(Data from robot episodes)
====

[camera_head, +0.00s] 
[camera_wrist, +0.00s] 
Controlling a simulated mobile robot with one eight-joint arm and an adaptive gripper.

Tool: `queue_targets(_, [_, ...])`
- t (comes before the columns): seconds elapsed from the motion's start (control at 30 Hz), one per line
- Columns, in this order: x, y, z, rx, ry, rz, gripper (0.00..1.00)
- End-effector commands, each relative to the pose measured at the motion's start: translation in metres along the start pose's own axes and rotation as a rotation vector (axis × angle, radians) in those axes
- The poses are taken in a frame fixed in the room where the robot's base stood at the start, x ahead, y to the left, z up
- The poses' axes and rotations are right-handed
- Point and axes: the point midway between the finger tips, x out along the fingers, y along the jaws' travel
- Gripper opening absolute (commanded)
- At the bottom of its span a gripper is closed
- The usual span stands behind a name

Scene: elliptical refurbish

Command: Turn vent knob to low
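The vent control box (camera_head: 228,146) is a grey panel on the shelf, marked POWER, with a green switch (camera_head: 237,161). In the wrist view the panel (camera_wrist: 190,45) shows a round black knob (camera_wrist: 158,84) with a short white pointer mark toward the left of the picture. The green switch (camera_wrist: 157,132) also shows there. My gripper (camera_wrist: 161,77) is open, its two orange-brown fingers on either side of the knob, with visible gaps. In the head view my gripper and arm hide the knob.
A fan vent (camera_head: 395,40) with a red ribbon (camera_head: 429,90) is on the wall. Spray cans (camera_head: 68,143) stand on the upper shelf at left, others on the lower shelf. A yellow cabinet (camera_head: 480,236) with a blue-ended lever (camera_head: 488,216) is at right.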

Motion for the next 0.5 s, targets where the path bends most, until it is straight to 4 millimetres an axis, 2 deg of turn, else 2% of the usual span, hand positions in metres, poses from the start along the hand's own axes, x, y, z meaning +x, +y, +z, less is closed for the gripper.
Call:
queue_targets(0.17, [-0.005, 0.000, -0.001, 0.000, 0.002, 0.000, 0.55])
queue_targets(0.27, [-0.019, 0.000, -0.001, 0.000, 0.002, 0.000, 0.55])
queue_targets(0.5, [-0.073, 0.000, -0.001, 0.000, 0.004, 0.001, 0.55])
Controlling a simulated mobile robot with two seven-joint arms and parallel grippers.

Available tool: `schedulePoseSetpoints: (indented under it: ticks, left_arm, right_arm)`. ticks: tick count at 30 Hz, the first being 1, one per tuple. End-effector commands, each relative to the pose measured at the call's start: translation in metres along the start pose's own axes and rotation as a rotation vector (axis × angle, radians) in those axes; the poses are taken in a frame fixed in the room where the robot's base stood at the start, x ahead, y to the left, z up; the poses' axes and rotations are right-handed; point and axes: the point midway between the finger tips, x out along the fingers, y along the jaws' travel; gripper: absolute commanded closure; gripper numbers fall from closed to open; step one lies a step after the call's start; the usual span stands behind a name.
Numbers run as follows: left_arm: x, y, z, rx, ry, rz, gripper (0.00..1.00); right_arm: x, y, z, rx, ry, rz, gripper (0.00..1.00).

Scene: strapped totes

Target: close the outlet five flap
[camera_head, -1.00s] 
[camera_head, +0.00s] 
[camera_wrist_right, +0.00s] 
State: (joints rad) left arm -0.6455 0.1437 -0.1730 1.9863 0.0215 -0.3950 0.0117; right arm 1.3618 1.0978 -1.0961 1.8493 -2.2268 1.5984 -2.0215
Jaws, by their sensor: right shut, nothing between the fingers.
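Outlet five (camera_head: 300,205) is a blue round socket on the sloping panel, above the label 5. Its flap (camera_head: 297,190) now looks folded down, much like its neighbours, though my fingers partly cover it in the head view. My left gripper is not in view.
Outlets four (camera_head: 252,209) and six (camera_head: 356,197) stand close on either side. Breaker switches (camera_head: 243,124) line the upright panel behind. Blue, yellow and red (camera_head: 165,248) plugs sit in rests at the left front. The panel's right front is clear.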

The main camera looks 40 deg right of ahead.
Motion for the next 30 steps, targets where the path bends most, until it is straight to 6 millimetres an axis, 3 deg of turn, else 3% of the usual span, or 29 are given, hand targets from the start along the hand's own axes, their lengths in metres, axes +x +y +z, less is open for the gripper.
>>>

====

WRITTEN PROBLEM: Copy every line of the records word for word.

RESULT OF THE TASK:
[camera_head, +0.00s] 
[camera_wrist, +0.00s] 
Controlling a simulated mobile robot with one eight-joint arm and an adaptive gripper.

Tool: `queue_targets(_, [_, ...])`
- t (comes before the columns): seconds elapsed from the motion's start (control at 30 Hz), one per line
- Columns, in this order: x, y, z, rx, ry, rz, gripper (0.00..1.00)
- End-effector commands, each relative to the pose measured at the motion's start: translation in metres along the start pose's own axes and rotation as a rotation vector (axis × angle, radians) in those axes
- The poses are taken in a frame fixed in the room where the robot's base stood at the start, x ahead, y to the left, z up
- The poses' axes and rotations are right-handed
- Point and axes: the point midway between the finger tips, x out along the fingers, y along the jaws' travel
- Gripper opening absolute (commanded)
- At the bottom of its span a gripper is closed
- The usual span stands behind a name

Scene: elliptical refurbish

Command: Turn vent knob to low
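The vent control box (camera_head: 228,146) is a grey panel on the shelf, marked POWER, with a green switch (camera_head: 237,161). In the wrist view the panel (camera_wrist: 190,45) shows a round black knob (camera_wrist: 158,84) with a short white pointer mark toward the left of the picture. The green switch (camera_wrist: 157,132) also shows there. My gripper (camera_wrist: 161,77) is open, its two orange-brown fingers on either side of the knob, with visible gaps. In the head view my gripper and arm hide the knob.
A fan vent (camera_head: 395,40) with a red ribbon (camera_head: 429,90) is on the wall. Spray cans (camera_head: 68,143) stand on the upper shelf at left, others on the lower shelf. A yellow cabinet (camera_head: 480,236) with a blue-ended lever (camera_head: 488,216) is at right.

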Motion for the next 0.5 s, targets where the path bends most, until it is straight to 4 millimetres an axis, 2 deg of turn, else 2% of the usual span, hand positions in metres, poses from the start along the hand's own axes, x, y, z meaning +x, +y, +z, less is closed for the gripper.
Call:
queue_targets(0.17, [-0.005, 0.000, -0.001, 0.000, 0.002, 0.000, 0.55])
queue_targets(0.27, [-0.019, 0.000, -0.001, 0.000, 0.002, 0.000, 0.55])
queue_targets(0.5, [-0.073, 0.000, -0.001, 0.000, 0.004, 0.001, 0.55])
Controlling a simulated mobile robot with two seven-joint arms and parallel grippers.

Available tool: `schedulePoseSetpoints: (indented under it: ticks, left_arm, right_arm)`. ticks: tick count at 30 Hz, the first being 1, one per tuple. End-effector commands, each relative to the pose measured at the call's start: translation in metres along the start pose's own axes and rotation as a rotation vector (axis × angle, radians) in those axes; the poses are taken in a frame fixed in the room where the robot's base stood at the start, x ahead, y to the left, z up; the poses' axes and rotations are right-handed; point and axes: the point midway between the finger tips, x out along the fingers, y along the jaws' travel; gripper: absolute commanded closure; gripper numbers fall from closed to open; step one lies a step after the call's start; the usual span stands behind a name.
Numbers run as follows: left_arm: x, y, z, rx, ry, rz, gripper (0.00..1.00); right_arm: x, y, z, rx, ry, rz, gripper (0.00..1.00).

Scene: strapped totes

Target: close the outlet five flap
[camera_head, -1.00s] 
[camera_head, +0.00s] 
[camera_wrist_right, +0.00s] 
State: (joints rad) left arm -0.6455 0.1437 -0.1730 1.9863 0.0215 -0.3950 0.0117; right arm 1.3618 1.0978 -1.0961 1.8493 -2.2268 1.5984 -2.0215
Jaws, by their sensor: right shut, nothing between the fingers.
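Outlet five (camera_head: 300,205) is a blue round socket on the sloping panel, above the label 5. Its flap (camera_head: 297,190) now looks folded down, much like its neighbours, though my fingers partly cover it in the head view. My left gripper is not in view.
Outlets four (camera_head: 252,209) and six (camera_head: 356,197) stand close on either side. Breaker switches (camera_head: 243,124) line the upright panel behind. Blue, yellow and red (camera_head: 165,248) plugs sit in rests at the left front. The panel's right front is clear.

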The main camera looks 40 deg right of ahead.
Motion for the next 30 steps, targets where the path bends most, until it is straight to 6 millimetres an axis, 3 deg of turn, else 3% of the usual span, or 29 are given, hand targets from the start along the hand's own axes, their lengths in metres, axes +x +y +z, less is open for the gripper.
>>>

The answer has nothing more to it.